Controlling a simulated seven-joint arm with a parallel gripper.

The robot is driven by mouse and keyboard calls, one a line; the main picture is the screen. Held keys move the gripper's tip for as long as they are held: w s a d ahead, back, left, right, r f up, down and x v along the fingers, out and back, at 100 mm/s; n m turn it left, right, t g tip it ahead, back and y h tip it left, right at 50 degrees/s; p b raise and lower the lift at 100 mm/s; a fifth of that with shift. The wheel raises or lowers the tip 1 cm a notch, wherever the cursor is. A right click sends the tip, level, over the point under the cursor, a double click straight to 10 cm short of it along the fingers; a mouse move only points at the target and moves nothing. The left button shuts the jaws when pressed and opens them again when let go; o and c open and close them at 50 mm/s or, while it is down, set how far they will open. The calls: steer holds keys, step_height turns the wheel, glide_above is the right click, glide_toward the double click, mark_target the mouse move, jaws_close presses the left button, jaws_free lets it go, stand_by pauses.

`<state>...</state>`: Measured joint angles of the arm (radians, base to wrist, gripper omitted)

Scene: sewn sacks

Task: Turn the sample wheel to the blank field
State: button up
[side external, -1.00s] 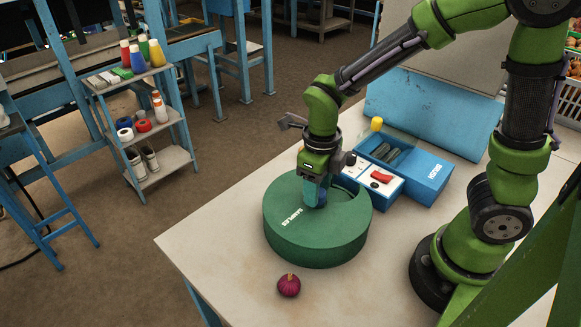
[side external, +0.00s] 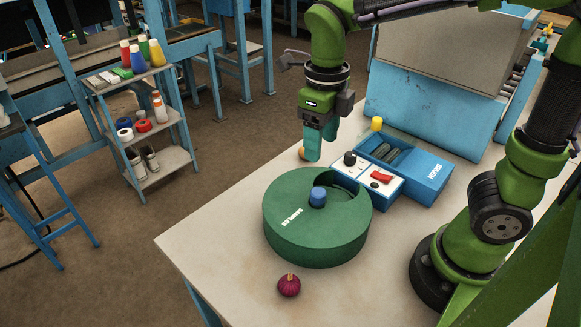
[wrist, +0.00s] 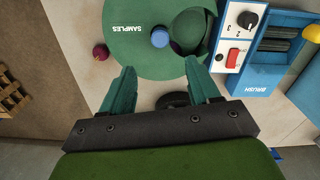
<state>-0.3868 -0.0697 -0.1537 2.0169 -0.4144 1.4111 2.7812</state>
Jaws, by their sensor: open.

★ ★ ★

### Exercise
Reproduce the data verbatim. Do not carry any picture into the copy.

### The result
Controlling a simulated seven-joint arm with a parallel gripper.

The robot is driven by mouse and keyboard calls, one a line; the main picture is the screen. Held keys move the gripper's tip for as long as they are held: w s a d ahead, back, left, right, r f up, down and x v along the fingers, out and back, at 100 mm/s; n m turn it left, right, t g tip it ahead, back and y h tip it left, right at 50 degrees/s; p b raise and lower the lift at 100 mm/s; a fifth of that with shift. The wheel raises or lowers the tip 1 cm a notch, wherever the cursor is. A right click sends the tip, level, over the point under the cursor, a double click straight to 10 cm short of it along the fingers; a mouse move only points at the target and moves nothing. The left button shuts the jaws when pressed and opens them again when let go; o and c open and close them at 50 mm/s or, while it is down, set how far they will open. The calls: steer holds keys, step_height turns the wheel, glide_above is the right click, glide_toward the double click, mark_target the mouse move, jaws_close presses the left button, jaws_free lets it go, stand_by pauses.

`<state>...</state>`: Measured joint angles of the arm (radians, base to wrist, gripper omitted)

Scene: sewn sacks

Task: Turn the sample wheel to the blank field
State: button up
[side external, -1.00s] 
[side external, +0.00s] 
[wrist, +0.00s] 
<state>-0.3868 -0.0697 -0.1537 2.0169 -0.4144 1.4111 2.7812</state>
Jaws, by their sensor: open.

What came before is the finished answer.